Nach absoluten Zahlen hat NRW mit 3168 Abgeschobenen die größten Anstrengungen bei erzwungenen Ausreisen unternommen, gefolgt von Baden-Württemberg (1888), Bayern (1596) und Berlin (1132). Setzt man diese Zahlen jedoch in ein Verhältnis zu den im jeweiligen Bundesland lebenden Menschen, die ausreisen müssen und nicht mehr geduldet werden, dann steht das Saarland mit 53,7 Prozent Abschiebungen an der Spitze, gefolgt von Thüringen (45,5), Mecklenburg-Vorpommern (43,8) und Rheinland-Pfalz (31,2). Hier liegt NRW auf dem viertletzten Platz mit 14,2 Prozent Abgeschobenen im Vergleich zu 22.356 Ausreisepflichtigen ohne Duldung. Nur Hessen (13,8), Sachsen-Anhalt (12,1) und Bremen (8,1) schieben prozentual noch weniger ab.

Wie aus einer unserer Redaktion vorliegenden Statistik des Innenministeriums weiter hervorgeht, sind die Abschiebungen zum Teil mit großem personellen Aufwand verbunden und haben allein für die Sicherheitsbegleitung den Bund in den ersten sechs Monaten bereits über 2,4 Millionen Euro gekostet. Auffällig war etwa ein Flug am 6. April, als 24 Bundesbeamte sieben Nigerianer begleiteten. Oft scheiterten die Abschiebungen auch im allerletzten Moment: 186 Mal, weil sich die Betroffenen handgreiflich wehrten, 61 Mal aus medizinischen Gründen, 113 Mal, weil Fluggesellschaft oder Pilot sich weigerten.

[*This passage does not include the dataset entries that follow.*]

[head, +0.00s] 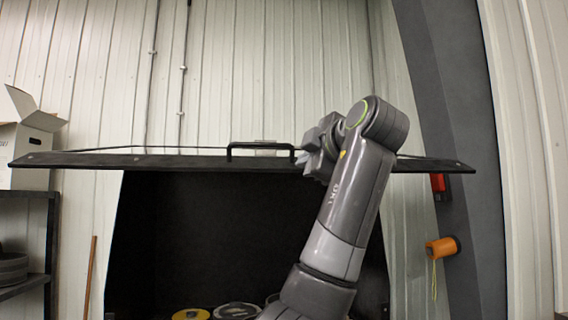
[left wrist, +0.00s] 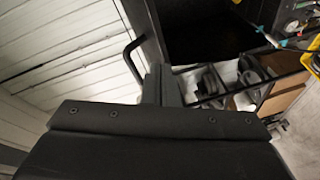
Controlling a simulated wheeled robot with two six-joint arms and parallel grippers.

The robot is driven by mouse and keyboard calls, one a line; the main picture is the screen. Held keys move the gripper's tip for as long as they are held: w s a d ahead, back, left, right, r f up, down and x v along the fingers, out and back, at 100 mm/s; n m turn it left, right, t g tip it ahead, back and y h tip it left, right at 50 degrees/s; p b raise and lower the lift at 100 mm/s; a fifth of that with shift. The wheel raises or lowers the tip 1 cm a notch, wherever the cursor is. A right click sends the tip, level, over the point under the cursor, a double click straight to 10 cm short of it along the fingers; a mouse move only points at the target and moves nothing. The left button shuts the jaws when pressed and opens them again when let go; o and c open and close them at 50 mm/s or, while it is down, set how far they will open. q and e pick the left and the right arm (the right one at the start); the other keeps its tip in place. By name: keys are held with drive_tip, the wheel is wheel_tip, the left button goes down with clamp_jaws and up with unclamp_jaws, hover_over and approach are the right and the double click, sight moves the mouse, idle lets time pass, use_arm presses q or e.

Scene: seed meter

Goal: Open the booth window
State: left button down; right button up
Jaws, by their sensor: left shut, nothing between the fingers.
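The booth window (head: 190,160) is a dark-framed panel, seen nearly edge-on as a wide flat strip. It stands swung up, roughly level, above the dark booth opening (head: 160,225). Its black bar handle (head: 262,146) is at the middle of the near edge. My left gripper (head: 302,158) is shut and empty beside the right end of the handle, partly hidden by its own wrist. In the left wrist view the handle (left wrist: 131,58) shows just left of the shut fingers (left wrist: 160,76). Whether they touch the frame I cannot tell. My right gripper is not in view.
Round lidded things (head: 190,315) stand low inside the booth. A shelf (head: 30,194) with an open white box (head: 30,140) is at the left. A dark post at the right bears an orange device (head: 441,247) and a red box (head: 438,182).

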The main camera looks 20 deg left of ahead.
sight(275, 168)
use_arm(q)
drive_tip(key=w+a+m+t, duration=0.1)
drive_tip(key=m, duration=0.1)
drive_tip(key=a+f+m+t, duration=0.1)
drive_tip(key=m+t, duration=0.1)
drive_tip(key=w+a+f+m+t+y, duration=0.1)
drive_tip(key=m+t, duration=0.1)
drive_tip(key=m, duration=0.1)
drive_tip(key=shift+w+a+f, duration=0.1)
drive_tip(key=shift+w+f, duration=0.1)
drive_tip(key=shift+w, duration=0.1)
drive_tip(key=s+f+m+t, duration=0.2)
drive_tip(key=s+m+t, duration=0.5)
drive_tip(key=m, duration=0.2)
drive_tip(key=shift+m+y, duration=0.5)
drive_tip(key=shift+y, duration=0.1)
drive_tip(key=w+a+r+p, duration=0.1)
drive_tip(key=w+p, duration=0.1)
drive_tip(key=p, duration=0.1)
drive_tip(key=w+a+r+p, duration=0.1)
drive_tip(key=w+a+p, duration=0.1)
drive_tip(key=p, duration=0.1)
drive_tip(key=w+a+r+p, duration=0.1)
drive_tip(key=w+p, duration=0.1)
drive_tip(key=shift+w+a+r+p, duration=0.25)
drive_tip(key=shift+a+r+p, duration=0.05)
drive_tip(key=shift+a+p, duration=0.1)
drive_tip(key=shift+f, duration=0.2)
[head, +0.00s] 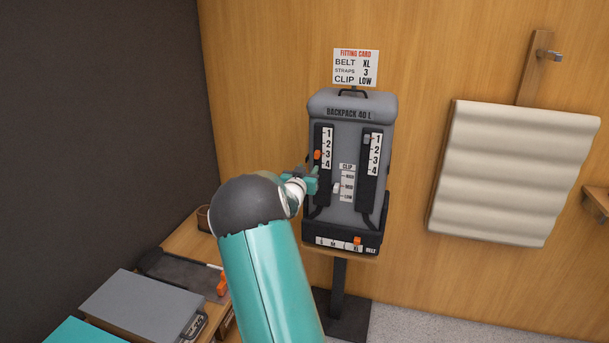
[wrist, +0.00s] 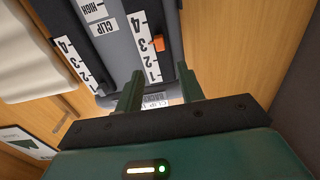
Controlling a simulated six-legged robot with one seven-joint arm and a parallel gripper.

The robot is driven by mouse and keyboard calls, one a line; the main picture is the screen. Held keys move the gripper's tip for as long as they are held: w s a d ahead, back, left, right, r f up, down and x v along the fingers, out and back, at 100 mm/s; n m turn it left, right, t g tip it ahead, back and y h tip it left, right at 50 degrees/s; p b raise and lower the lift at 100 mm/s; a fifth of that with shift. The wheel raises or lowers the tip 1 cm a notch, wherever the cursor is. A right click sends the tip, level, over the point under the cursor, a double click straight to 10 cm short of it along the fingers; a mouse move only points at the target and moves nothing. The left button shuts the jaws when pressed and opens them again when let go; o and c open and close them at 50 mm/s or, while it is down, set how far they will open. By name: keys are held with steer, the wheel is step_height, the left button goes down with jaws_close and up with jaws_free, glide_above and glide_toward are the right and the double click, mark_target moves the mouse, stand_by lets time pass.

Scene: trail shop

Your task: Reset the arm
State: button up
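My gripper (head: 312,180) is in front of the grey backpack (head: 351,104), by its left strap. In the wrist view my gripper (wrist: 160,92) shows two fingers apart with nothing between them. The left strap's orange slider (head: 317,155) is beside the 3; it also shows in the wrist view (wrist: 159,44). The right strap's pale slider (head: 367,140) is near the 1. The pale clip slider (head: 336,187) is near the middle of its scale. The orange belt slider (head: 357,241) is at XL. I cannot tell whether my fingers touch the pack.
A fitting card (head: 356,67) above the pack reads belt XL, straps 3, clip low. The pack stands on a dark post (head: 338,285). A wooden bench (head: 190,240) with a grey case (head: 140,305) is at left. A pale ridged pad (head: 515,170) hangs at right.

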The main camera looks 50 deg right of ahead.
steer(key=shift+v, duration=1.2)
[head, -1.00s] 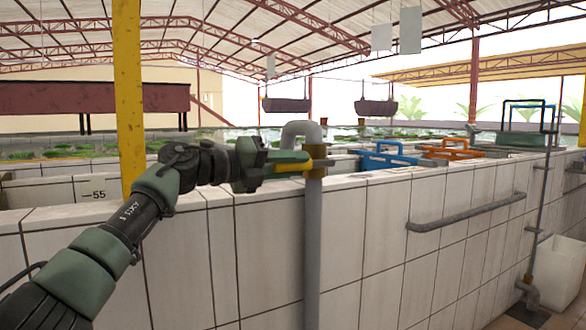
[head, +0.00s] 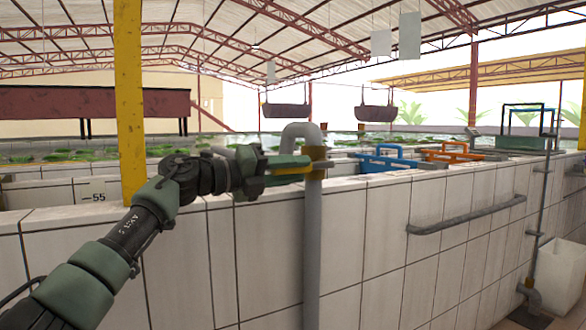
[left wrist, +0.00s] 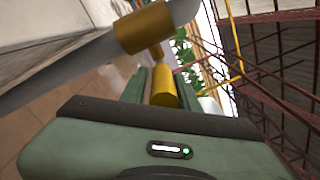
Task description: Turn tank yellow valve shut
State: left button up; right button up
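The yellow valve (head: 319,166) sits on a grey upright pipe (head: 313,240) in front of the tiled tank wall, just below the pipe's bend. Its handle points left, toward my left gripper (head: 290,167). The yellow valve body (left wrist: 145,28) shows beyond the fingertips, around the grey pipe (left wrist: 75,65). The fingers hide part of the handle in the head view. My right gripper is not in view.
The white tiled tank wall (head: 385,240) runs across the front. A yellow post (head: 129,100) stands at the left, behind my arm. Blue (head: 388,158) and orange (head: 450,151) frames stand at the tank's top. A grey horizontal pipe (head: 465,214) runs along the wall at right.

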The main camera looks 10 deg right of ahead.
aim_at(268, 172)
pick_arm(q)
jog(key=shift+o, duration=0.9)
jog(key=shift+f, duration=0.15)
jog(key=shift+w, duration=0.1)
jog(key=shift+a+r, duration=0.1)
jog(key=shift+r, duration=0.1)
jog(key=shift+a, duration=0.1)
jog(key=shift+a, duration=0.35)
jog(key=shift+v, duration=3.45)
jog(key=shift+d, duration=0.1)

Nach dem schweren Bombenanschlag in Kabul wurde zwar Anfang Juni ein Abschiebestopp nach Afghanistan verhängt, doch auch davor waren lediglich 245 Afghanen per Flugzeug abgeschoben worden. Sie rangieren damit auf Platz elf der betroffenen Staatsangehörigen. Die meisten waren Albaner (2091), gefolgt von Kosovaren (1656), Serben (1333) und Mazedonen (876). Nach jahrelangen Problemen mit Ausweispapieren für Menschen aus dem Maghreb konnten im ersten Halbjahr auch 309 Marokkaner, 285 Algerier und 134 Tunesier ausgeflogen werden.

Unter insgesamt 72.375 Ausreisepflichtigen in NRW stellen die Serben mit 7949 die größte Nationalität, gefolgt von 7600 Albanern, 4977 Mazedonen, 4887 Kosovaren und 3114 Afghanen.

Nach Einschätzung der Union sind die Abschiebezahlen besser, als sie auf den ersten Blick vermuten lassen. Die höheren Zahlen im vergangenen Jahr seien auf die vielen "einfachen" Abschiebungen in die gut kooperierenden Balkanstaaten zurückzuführen. Jetzt gelängen aber auch immer mehr Rückführungen in Länder, die sich in der Vergangenheit geweigert hätten, erläuterte CSU-Innenexperte Stephan Mayer.

Daneben wächst die Zahl der Befürworter vorgelagerter Aufnahmezentren. So sprach sich nun auch Niedersachsens SPD-Innenminister Boris Pistorius dafür aus, die Flüchtlinge nicht erst übers Mittelmeer nach Italien kommen zu lassen, sondern sie bereits in Libyen in Auffanglagern einer Vorprüfung zu unterziehen.